Sui mezzi di trasporto, secondo la ricostruzione di inquirenti e investigatori, venivano stipati i braccianti agricoli, che svolgevano una giornata lavorativa fino a dieci ore, per 25/26 giorni al mese, senza che agli stessi venisse per altro riconosciuto eventuale straordinario per le ulteriori ore prestate, senza alcuna copertura sanitaria, senza alcuna retribuzione aggiuntiva in caso di festività o riposo settimanale e senza presidi antinfortunistici e/o di sicurezza.

I braccianti avrebbero lavorato quindi in difformità a quanto previsto dal CCNL posto che a fronte di 8 ore di lavoro prestate mediamente, gli veniva corrisposta una paga giornaliera di 30-32 euro, non percependo alcuna maggiorazione per il lavoro straordinario.

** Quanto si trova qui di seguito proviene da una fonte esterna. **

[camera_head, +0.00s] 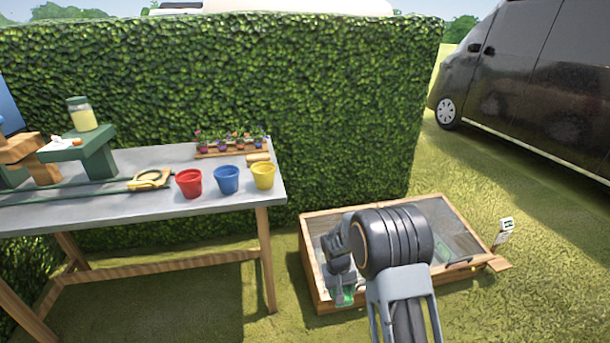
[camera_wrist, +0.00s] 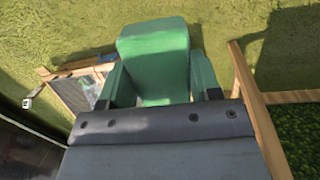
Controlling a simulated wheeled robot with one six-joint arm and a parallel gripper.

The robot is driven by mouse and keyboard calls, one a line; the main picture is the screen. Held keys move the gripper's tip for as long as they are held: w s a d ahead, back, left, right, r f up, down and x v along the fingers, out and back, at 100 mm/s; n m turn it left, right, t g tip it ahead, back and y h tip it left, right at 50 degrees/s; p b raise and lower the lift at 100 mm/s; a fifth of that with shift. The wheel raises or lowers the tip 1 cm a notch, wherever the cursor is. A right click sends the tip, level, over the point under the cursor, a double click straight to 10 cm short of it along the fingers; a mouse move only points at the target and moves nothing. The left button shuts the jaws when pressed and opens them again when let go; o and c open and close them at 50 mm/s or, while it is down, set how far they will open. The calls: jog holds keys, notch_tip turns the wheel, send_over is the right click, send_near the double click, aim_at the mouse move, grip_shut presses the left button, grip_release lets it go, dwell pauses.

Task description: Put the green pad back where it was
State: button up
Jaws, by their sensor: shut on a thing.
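My gripper (camera_wrist: 157,88) is shut on the green pad (camera_wrist: 153,45) in the wrist view. The pad is a flat green block with rounded corners, held between the two fingers. In the head view my gripper (camera_head: 344,288) points down in front of the wooden cold frame (camera_head: 308,262), with a bit of green showing at its fingertips. My arm hides part of the frame there. I cannot tell the pad's exact height above the ground.
A grey-topped table (camera_head: 120,205) stands at left with a red pot (camera_head: 189,183), a blue pot (camera_head: 227,180), a yellow pot (camera_head: 263,175) and a flower tray (camera_head: 232,153). A hedge (camera_head: 340,100) stands behind, a dark van (camera_head: 540,80) at right. Grass is open between table and frame.

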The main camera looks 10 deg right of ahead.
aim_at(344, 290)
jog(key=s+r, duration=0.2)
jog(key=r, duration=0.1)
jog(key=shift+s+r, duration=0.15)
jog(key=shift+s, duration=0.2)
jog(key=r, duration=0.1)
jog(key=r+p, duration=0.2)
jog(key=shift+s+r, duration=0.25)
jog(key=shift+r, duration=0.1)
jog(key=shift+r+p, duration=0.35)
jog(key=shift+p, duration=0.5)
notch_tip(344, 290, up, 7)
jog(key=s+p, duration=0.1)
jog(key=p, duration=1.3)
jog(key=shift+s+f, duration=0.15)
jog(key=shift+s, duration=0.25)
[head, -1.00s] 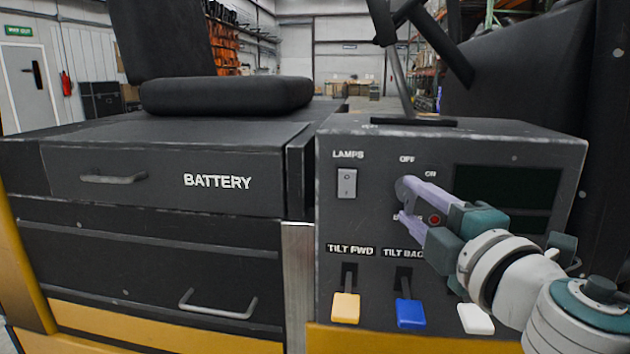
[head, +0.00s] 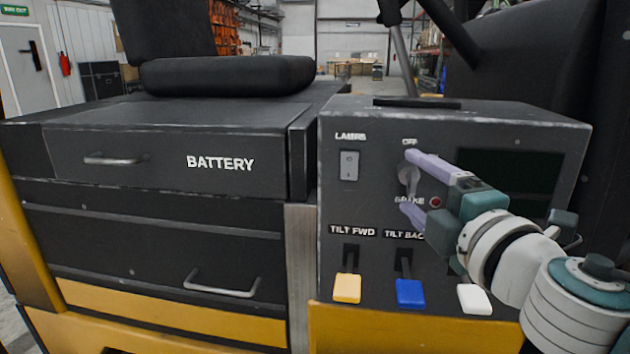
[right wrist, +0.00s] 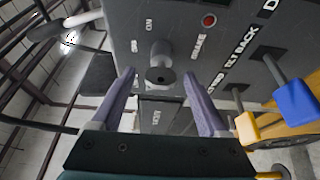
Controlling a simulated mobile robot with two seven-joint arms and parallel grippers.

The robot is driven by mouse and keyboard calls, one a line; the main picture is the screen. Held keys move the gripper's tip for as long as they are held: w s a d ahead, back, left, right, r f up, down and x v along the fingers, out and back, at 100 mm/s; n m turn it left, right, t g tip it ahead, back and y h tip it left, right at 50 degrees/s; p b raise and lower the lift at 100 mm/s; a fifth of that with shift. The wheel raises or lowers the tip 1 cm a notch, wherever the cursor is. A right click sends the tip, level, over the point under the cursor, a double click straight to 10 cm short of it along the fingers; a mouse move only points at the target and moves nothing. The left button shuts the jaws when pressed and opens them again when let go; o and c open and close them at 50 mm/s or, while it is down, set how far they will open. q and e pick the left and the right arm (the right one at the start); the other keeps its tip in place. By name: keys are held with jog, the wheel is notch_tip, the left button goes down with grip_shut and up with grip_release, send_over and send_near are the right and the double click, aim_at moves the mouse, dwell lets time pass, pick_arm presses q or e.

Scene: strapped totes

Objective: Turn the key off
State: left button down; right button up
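The key (head: 406,174) is a small grey knob on the dark control panel, just below the OFF label (head: 410,142). In the right wrist view the key (right wrist: 160,74) stands out from the panel, with the ON and OFF labels nearby. I cannot tell which label it points to. My right gripper (head: 408,181) is open, with one purple finger above the key and the other below it. In the right wrist view the fingers are on both sides of the key, with visible gaps. The ON label is hidden behind the upper finger in the head view. My left gripper is not in view.
A lamps switch (head: 349,165) is left of the key. A red button (head: 435,202) lies lower right. Yellow (head: 347,288), blue (head: 410,293) and white (head: 474,299) levers project below. A battery drawer (head: 140,155) with a handle is at the left.

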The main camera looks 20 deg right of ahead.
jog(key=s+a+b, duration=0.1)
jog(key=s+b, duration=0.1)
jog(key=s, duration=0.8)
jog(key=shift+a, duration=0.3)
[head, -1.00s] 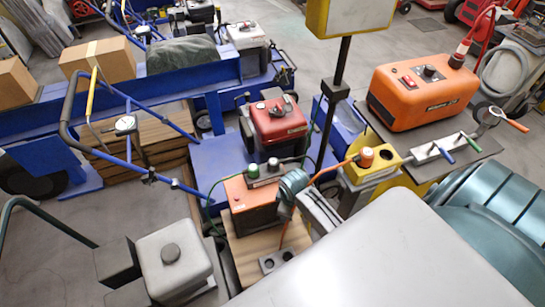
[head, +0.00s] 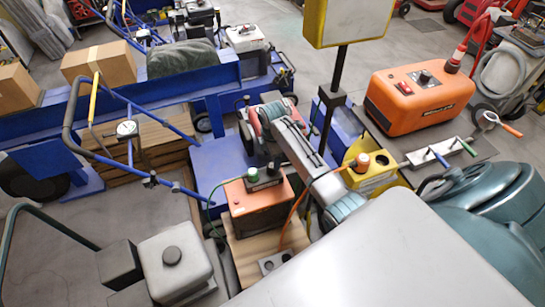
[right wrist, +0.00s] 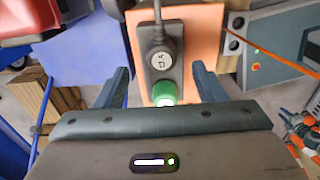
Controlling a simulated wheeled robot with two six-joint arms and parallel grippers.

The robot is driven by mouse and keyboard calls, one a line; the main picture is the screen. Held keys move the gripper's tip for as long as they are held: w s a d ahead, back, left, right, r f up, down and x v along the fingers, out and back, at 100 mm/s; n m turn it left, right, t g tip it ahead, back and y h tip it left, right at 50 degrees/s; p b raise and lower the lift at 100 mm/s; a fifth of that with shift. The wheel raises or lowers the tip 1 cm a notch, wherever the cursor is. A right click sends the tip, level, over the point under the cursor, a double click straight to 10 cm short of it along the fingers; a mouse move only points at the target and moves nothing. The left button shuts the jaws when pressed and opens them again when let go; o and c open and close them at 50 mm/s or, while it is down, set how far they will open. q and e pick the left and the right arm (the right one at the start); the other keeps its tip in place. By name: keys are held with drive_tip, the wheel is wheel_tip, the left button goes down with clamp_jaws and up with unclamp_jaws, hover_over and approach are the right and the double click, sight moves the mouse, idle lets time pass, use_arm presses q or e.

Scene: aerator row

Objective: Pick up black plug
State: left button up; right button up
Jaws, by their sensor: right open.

Nella fattispecie i lavoratori percepivano una paga che oscillava fra i 500 e gli 800 euro al mese, nonostante gli stessi prestassero la loro opera per 25/26 giorni al mese, corrispondente a meno di 4 euro all’ora.

La successiva attività di osservazione presso le aziende agricole di proprietà di De Pasquale e Albarello ubicate su una Migliara a Borgo Faiti (Latina), avrebbe fatto riscontrare la presenza di numerosi braccianti agricoli, manodopera rappresentata da cittadini italiani e stranieri, in prevalenza indiani, i quali, mediante furgoni o l’utilizzo di velocipedi o ciclomotori, giungevano in massa presso detta azienda a partire dalle ore 7 circa per poi uscirne alle successive ore 17 circa.

Alle iniziali dichiarazioni rese dal primo lavoratore indiano, si aggiunsero nel corso delle indagini quelle di ulteriori lavoratori tutte univoche nel rappresentare un disarmante quadro di sfruttamento che sarebbe stato creato da De Pasquale e Albarello.

Dalle dichiarazioni acquisite dagli investigatori sarebbe emerso non solo la consapevolezza da parte dei lavoratori dello sfruttamento ma, anche e soprattutto l’impossibilità di rinunciare al lavoro loro offerto per far fronte alle primarie esigenze di sostentamento.